▸ WRITTEN REQUEST
Transcribe the stretch of entries below from the line with "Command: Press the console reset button" through the line with "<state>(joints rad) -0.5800", exactly and with both ends included; leave out all other lines.

▸ DATA SUPPLIED

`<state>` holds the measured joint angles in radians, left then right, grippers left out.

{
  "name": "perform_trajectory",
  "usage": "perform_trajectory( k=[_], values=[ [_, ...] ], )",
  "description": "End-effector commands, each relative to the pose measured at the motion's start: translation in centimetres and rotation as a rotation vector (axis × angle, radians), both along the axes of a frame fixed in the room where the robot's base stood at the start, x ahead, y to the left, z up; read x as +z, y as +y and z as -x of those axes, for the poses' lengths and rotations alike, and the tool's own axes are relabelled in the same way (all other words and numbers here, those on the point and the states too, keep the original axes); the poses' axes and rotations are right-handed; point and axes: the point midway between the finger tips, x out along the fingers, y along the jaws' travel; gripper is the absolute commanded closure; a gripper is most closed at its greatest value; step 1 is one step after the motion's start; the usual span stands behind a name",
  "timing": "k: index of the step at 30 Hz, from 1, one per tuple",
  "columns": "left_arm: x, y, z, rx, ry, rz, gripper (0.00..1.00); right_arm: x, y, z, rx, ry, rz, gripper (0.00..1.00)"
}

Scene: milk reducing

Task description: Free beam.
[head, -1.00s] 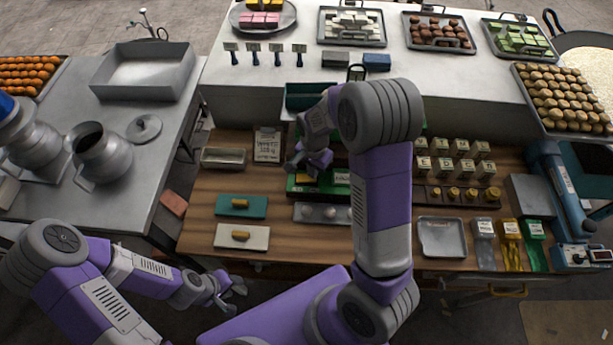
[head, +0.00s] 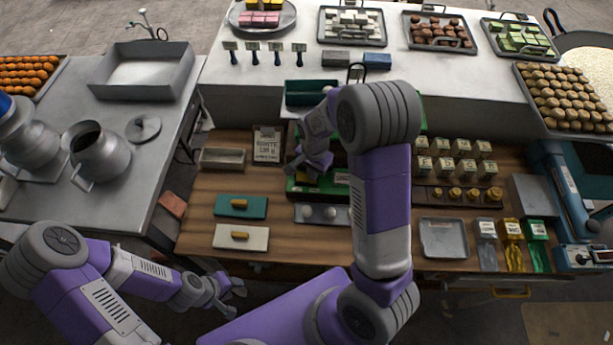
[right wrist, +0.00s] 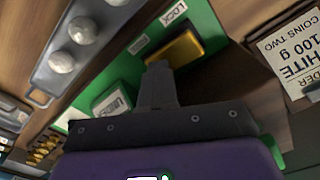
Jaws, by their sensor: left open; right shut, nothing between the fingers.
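A green base (head: 303,191) stands at the middle of the wooden table, mostly behind my right arm; the beam itself cannot be made out. In the right wrist view the green base (right wrist: 208,22) carries a LOCK label (right wrist: 174,14) beside a yellow block (right wrist: 190,47). A second label, partly hidden, reads "UNDER" (right wrist: 112,104). My right gripper (head: 295,170) is shut and empty over the base; its fingertips (right wrist: 160,68) are close to the yellow block, contact unclear. My left gripper (head: 232,291) is open and empty, in front of the table.
A grey strip with white round pieces (head: 308,213) lies in front of the base. A card (head: 268,143) stands to the left.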

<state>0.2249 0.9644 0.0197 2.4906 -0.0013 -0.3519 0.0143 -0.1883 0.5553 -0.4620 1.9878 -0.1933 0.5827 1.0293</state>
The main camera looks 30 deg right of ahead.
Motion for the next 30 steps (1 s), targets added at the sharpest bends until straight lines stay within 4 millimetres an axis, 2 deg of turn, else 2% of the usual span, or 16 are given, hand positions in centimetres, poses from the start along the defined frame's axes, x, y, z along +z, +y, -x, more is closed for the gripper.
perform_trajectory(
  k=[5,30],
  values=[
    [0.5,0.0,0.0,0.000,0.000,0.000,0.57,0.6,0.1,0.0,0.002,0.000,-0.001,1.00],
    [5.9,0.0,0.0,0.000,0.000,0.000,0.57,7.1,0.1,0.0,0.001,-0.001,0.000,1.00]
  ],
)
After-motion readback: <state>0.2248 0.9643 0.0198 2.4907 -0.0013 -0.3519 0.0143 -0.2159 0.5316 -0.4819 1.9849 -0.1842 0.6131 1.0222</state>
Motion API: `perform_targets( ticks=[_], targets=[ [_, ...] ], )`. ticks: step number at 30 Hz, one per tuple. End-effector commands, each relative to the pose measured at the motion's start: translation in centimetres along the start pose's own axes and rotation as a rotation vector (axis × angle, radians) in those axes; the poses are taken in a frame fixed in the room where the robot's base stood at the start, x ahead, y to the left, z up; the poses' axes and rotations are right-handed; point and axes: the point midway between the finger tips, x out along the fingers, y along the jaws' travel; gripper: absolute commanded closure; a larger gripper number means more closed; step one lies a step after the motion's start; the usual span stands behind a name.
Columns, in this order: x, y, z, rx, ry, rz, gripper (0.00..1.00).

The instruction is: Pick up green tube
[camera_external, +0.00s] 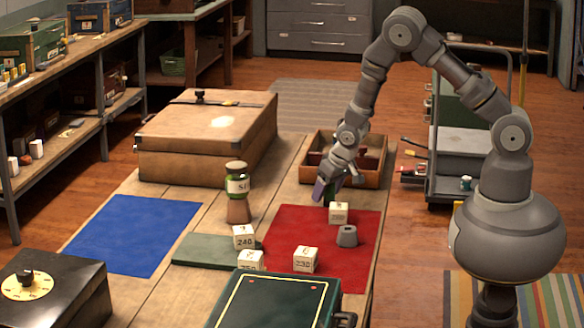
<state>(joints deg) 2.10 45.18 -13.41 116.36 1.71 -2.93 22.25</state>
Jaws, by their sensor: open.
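My gripper (337,186) hangs over the back part of the red mat (290,220), its fingers pointing down and open. A small dark green upright piece (330,193), perhaps the green tube, shows just below and between the fingers. It is partly hidden, and I cannot tell whether the fingers touch it. A purple part (320,189) shows at the left finger; I cannot tell whether it is a fingertip or a separate thing. A jar with green bands and a number label (237,185) stands on a brown base left of the red mat.
White numbered cubes stand on and near the red mat, one (339,213) just below my gripper. A grey weight (347,236) is beside it. A divided wooden tray (372,169) lies behind. A green case (275,306) is in front. The blue mat (135,234) is bare.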

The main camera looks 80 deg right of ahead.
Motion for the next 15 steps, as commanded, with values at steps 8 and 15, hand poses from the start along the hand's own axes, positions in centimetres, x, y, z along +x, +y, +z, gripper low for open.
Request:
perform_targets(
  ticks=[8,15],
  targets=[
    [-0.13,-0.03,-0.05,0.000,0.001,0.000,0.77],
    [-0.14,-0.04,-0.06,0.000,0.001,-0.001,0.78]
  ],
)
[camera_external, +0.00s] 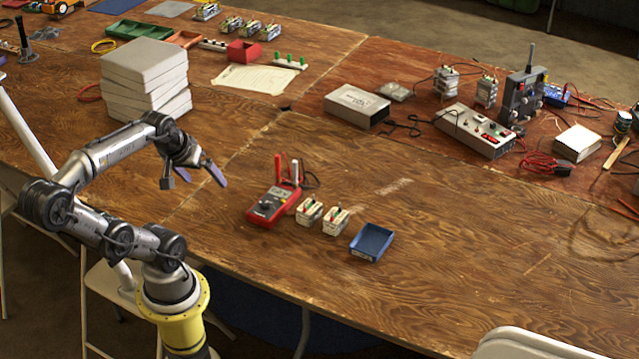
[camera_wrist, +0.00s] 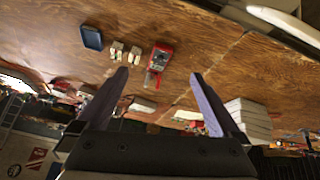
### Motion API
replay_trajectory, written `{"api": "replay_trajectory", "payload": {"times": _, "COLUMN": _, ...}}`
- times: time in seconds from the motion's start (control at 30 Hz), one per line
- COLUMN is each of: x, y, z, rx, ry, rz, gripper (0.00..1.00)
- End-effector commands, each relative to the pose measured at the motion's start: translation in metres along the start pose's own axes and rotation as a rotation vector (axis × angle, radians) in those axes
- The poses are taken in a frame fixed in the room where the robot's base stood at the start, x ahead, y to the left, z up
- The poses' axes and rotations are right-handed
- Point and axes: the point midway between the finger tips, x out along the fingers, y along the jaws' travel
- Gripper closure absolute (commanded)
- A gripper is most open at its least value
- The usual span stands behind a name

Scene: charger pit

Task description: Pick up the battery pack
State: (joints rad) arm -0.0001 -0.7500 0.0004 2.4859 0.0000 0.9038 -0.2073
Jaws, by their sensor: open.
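Two small whitish blocks with coloured tops, which look like battery packs, stand side by side on the wooden table: a left one (camera_external: 309,211) and a right one (camera_external: 335,221). They also show small in the wrist view, as one pack (camera_wrist: 116,50) and the other pack (camera_wrist: 135,54). My gripper (camera_external: 194,179) is open and empty in the air above the table, to the left of the packs and well apart from them. In the wrist view my gripper (camera_wrist: 160,78) shows two purple fingers spread wide with nothing between them.
A red meter (camera_external: 270,206) with upright probes stands just left of the packs, and an empty blue tray (camera_external: 371,242) just right. A stack of white boxes (camera_external: 145,75) stands behind my arm. More similar packs (camera_external: 231,25) stand at the back. The table's front right is clear.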

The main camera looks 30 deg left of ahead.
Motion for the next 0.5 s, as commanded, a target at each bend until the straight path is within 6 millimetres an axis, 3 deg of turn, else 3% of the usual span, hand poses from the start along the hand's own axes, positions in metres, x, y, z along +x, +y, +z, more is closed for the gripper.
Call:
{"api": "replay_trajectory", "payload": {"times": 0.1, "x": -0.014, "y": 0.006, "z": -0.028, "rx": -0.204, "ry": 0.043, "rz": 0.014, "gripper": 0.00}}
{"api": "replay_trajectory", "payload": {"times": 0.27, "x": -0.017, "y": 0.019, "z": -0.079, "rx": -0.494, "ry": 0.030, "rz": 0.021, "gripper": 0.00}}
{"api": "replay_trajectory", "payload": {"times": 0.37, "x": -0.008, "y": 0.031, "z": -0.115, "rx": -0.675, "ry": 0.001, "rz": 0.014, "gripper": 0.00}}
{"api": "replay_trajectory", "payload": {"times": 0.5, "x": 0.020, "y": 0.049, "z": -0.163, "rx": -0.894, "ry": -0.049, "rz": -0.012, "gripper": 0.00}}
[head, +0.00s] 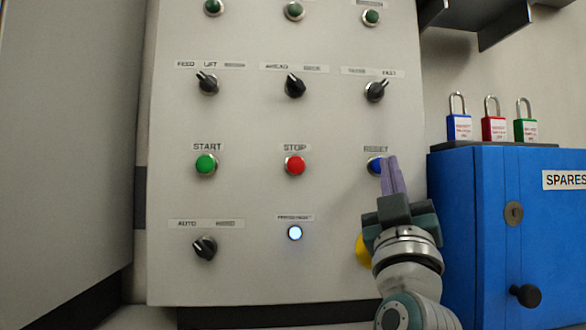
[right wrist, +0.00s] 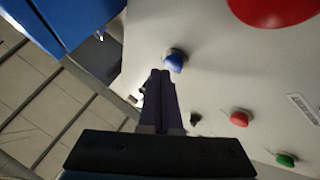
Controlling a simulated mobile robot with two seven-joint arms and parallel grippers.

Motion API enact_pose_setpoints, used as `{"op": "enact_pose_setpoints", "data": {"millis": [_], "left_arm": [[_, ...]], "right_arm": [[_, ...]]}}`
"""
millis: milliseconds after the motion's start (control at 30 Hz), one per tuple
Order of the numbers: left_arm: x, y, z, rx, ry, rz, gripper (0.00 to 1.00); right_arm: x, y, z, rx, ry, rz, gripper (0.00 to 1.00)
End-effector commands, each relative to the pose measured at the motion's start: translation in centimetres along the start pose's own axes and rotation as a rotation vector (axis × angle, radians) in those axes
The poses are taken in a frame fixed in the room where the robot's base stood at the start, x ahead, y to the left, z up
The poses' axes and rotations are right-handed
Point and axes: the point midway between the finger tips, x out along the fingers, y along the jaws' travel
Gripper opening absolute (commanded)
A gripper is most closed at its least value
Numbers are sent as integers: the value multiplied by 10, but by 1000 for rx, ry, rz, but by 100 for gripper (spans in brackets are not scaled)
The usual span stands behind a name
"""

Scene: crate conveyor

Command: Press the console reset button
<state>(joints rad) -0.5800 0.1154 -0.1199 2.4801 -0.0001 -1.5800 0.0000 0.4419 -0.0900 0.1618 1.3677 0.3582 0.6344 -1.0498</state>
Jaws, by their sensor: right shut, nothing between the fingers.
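The blue reset button (head: 375,164) sits at the right of the console panel (head: 250,200), under a label reading RESET. My right gripper (head: 390,159) is shut and empty, with its purple fingers pointing up at the button and covering its right side in the head view. In the right wrist view the blue button (right wrist: 175,60) shows just beyond the closed fingertips (right wrist: 160,73). I cannot tell whether the fingertips touch it. My left gripper is not in view.
A green START button (head: 206,164) and red STOP button (head: 295,165) share the row. A lit indicator (head: 295,233) is below. A yellow part (head: 363,250) is mostly hidden by my right gripper. A blue spares cabinet (head: 470,230) with padlocks (head: 493,127) on top stands close right.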

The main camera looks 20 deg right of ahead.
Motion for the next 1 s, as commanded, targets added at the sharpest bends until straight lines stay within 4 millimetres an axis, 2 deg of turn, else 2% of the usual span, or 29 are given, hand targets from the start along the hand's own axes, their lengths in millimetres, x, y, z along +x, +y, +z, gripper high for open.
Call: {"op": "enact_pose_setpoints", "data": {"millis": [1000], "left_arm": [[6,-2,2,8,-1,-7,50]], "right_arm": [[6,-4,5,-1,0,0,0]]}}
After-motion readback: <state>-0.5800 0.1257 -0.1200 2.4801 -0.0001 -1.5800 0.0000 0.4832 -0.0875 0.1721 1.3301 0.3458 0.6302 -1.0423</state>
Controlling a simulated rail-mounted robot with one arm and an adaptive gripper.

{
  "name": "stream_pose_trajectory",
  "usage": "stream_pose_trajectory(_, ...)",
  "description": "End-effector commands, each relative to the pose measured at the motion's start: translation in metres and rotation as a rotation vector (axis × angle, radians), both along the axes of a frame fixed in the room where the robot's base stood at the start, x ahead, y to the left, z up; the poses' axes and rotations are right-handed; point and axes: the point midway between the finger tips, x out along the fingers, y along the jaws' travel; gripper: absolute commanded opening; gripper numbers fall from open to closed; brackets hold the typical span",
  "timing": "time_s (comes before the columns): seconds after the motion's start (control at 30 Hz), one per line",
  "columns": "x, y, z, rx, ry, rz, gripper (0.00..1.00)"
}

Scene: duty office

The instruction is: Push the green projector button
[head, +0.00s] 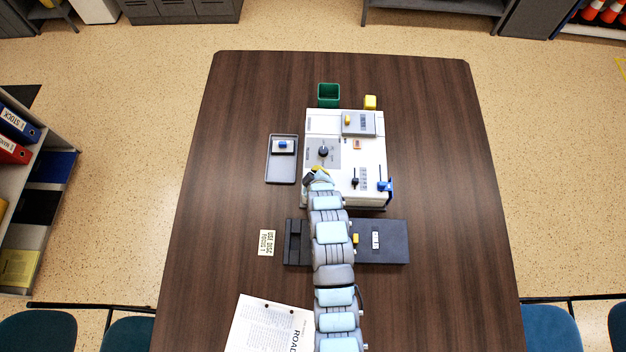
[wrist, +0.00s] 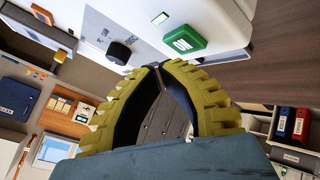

▸ CORRECT ANSWER
Command: Press the console reset button
<state>(joints rad) -0.5800 0.1154 -0.1199 2.4801 -0.0001 -1.5800 0.0000 0.4419 -0.0900 0.1618 1.3677 0.3582 0.6344 -1.0498</state>

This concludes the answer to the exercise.